Regarding the second PR, I was thinking we'd add UPenn's coverage as bars in Figure 8B. Since these measure coverage on samples of DOIs, intervals would be appropriate. Also Figure 2A could use the same interval.

Let's save design discussion for these intervals for later. It'll probably make most sense for me to make the updates to these figures. However, I'm happy for advice on calculating the intervals. I haven't used BCIs before and would be open to using them, if their is a conceptual advantage and the implementation is straightforward.
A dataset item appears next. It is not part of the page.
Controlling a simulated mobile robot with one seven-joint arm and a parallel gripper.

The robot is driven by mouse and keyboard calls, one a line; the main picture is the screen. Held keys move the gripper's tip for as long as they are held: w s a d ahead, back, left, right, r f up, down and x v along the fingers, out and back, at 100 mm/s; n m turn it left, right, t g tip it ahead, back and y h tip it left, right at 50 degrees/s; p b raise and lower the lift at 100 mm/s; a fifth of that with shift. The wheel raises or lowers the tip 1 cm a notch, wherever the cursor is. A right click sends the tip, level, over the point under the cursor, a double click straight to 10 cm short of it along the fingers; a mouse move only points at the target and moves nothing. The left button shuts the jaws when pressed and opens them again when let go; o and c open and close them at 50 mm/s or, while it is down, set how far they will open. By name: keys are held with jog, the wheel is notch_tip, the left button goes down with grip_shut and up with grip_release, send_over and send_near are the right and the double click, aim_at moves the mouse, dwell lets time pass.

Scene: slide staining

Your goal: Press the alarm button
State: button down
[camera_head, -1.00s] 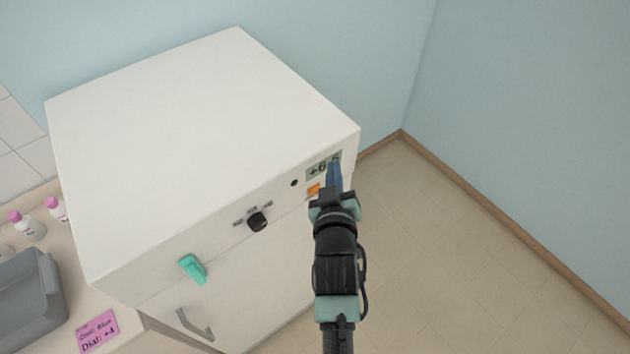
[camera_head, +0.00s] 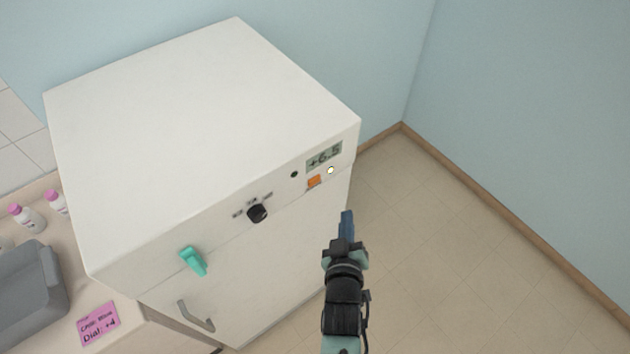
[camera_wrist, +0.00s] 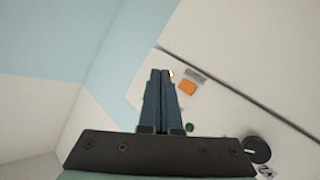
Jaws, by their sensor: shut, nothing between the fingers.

jglev commented 6 years ago

Ah, thanks for pointing me to to Figure 8B in the manuscript. I misunderstood, so to update what I said before: I think now (and this seems to agree with what you wrote earlier) that the Credible Interval or Confidence Interval analysis is not necessary for the library records, given that they'll be incorporated into that figure (or one like it).

If, however, the idea is to extrapolate from this and make inferences about DOI access beyond this dataset, I agree that we'd want to do the analysis on both the library data and SciHub data that will go into that figure. And in that case, the R script I have here (which I'll eventually transfer to a PR on the greenelab/scihub repo.) is straightforward to use. It'll just need to have a line added to the settings section to subset for different levels of access (Closed, Hybrid, Green, etc.).